There’s one remaining piece of a large tree branch sitting at the back of my yard, leftover from a pile of trimmings that were cleaned up more than a year ago. It was easily missed and I only noticed it was still there months after the job was done. I rarely visit the back of my huge yard, except to take out the trash and that’s usually when I’m also getting ready to go somewhere else and not taking time to observe anything near the path.
This little log isn’t in my way, and the two or three times I’ve seen it laying there, I’ve thought I should pick it up and toss it but I don’t. It’s not a priority, it doesn’t appear to be in the way of my lawn care guy – the grass is always neatly trimmed even though this log never seems to get moved.
Today while standing at the kitchen sink doing dishes I observed a man in the alley trimming a neighbour’s trees and loading pieces into a truck, and I thought about my log. It’s out there covered in snow (until I brushed some off for the photo) and sitting above the surrounding area just enough that it’s visible from the house. And I wondered what I could do with it; the first idea that came to mind was a cool crafty Christmas decoration, like a few I made ages ago with scrolls of the sheet music for Silent Night printed on parchment colored paper rolled up and attached to the wood with big red ribbons …
And then it happened.
You see, it doesn’t actually have to be Christmas for my mind to be swept away by all the little Christmas things that used to be part of our lives.

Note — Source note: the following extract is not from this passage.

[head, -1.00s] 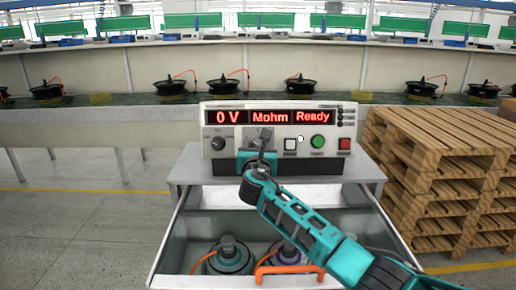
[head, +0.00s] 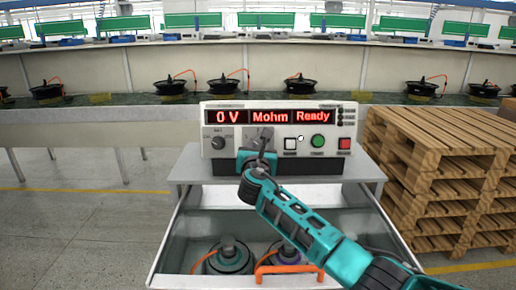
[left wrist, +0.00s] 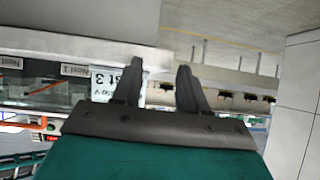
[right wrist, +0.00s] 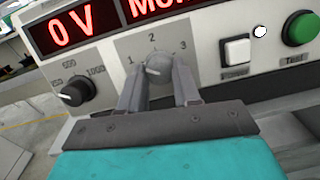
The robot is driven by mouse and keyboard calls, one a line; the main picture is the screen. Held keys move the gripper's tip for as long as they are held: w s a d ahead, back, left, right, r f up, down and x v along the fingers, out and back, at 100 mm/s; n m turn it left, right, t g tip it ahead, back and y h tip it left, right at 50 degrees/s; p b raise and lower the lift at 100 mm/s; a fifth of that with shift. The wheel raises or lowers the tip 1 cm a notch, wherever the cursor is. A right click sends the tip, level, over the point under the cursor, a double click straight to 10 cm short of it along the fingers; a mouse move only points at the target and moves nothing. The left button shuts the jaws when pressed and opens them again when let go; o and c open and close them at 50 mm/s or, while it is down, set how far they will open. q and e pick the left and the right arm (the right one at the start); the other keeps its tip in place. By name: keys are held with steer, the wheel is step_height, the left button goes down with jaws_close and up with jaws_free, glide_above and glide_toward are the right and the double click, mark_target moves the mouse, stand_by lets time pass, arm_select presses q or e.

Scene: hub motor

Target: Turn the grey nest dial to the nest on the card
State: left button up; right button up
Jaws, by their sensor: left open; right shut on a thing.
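The grey nest dial (right wrist: 158,68) sits on the tester's front panel, with the numbers 1, 2 and 3 around it. I cannot clearly tell which number its pointer faces. My right gripper (right wrist: 160,92) is shut on the dial, one finger on each side. In the head view my right gripper (head: 260,146) largely hides the dial. My left gripper (left wrist: 159,70) is open and empty. Past its fingers, the left wrist view shows a white card (left wrist: 104,84) at a tilt, reading "Nest 3", partly covered by a finger.
The tester (head: 280,118) shows "0 V", "Mohm" and "Ready". A black knob (right wrist: 75,92) is left of the dial; a white button (right wrist: 236,50) and green button (right wrist: 300,28) are right. Below, an open drawer (head: 180,235) holds motors (head: 228,258). Wooden pallets (head: 440,170) stand at right.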

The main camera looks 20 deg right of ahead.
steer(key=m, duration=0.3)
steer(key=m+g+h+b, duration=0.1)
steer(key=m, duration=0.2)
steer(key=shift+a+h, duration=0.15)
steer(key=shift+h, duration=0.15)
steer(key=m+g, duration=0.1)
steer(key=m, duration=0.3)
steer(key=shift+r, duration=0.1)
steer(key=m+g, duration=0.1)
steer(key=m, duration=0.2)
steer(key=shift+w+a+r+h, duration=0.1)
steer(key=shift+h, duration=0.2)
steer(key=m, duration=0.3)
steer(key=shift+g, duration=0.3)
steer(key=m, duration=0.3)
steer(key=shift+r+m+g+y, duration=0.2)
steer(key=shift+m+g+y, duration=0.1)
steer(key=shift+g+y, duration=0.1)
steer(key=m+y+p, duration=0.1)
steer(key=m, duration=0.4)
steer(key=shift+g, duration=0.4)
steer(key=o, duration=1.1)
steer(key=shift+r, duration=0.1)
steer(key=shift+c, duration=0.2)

Before I go on, this isn’t a Christmas post in January. It’s isn’t meant to make people feel sorry for me and I already know about and appreciate the real meaning of Christmas; this is about human experience, not religion.
When you’ve grown up with and carried over into your own family the many fun and happy experiences of nearly half a century of Christmases shared and then something changes, something goes away forever, and nothing comes into that space to bring about a new joy, there is sadness and emptiness.
Families change over years. Usually they’re growing, first with children being born and raised, then with marriages and grandchildren. Traditions are started and passed on. Most of the time the changes are happy ones.
I used to love getting ready for Christmas, crafting up all sorts of new things to decorate the house and make everything fun and exciting for my kids and my husband. I was the happy little Christmas homemaker! It gave me joy to prepare and sew and bake and turn the house into a jolly space.
Of course, once our kids were grown up, some of that naturally changed and mellowed, and there are no grandchildren yet so our celebrations had already become more about fun social interaction and lots of fancy food treats than about waiting for Santa.
But now that Pat is gone, we seem to be in a strange place. The things that used to be exciting about Christmas – getting together with family and friends, sharing meals, playing games – also happen at other times of the year that aren’t so closely associated with the big annual event that brings on emotions, stress, and at times, at least for me, confusion.
My brain wants me to remember it and to feel about it the way I always felt, but my heart seems to need a quiet, relaxed time with no pressures or expectations, no hurry, no pomp and circumstance. I want to enjoy it, but then get on with things and not drag it out. It’s nothing anyone else can change or fix and it doesn’t matter how many people I see or don’t see over the holidays. Christmas comes, I laugh, I cry, and then it goes.
Obviously I do want to see my family and friends, and I’m able now to get into the spirit of Christmas to a certain extent, especially since my daughter loves to bake and decorate herself so I try to put in a good effort. I think my son likes the meals and snacks the most and whether or not we had a tree probably wouldn’t matter to him! But in general, I often have as much or more fun and enjoyment with them on other days of the year to which there are no strings attached.
Of course, I still want to celebrate Christmas, but it won’t ever be the same and the part of me that’s waiting for that just needs to catch up. Some of it is middle age and learning that many of what I saw as Christmas experiences can really be enjoyed any time at all. Some of it is the fact that our family has grown smaller rather than larger. And some of it is because he isn’t here anymore to share it with me, with us.
So while I might have snatched up that little log and turned it into something cute several years back, I think I’m just going to let it sit there for now. And one day, if the right idea strikes me, it will become something beautiful. It has potential and it sparks memories, so it’s already more than just a log.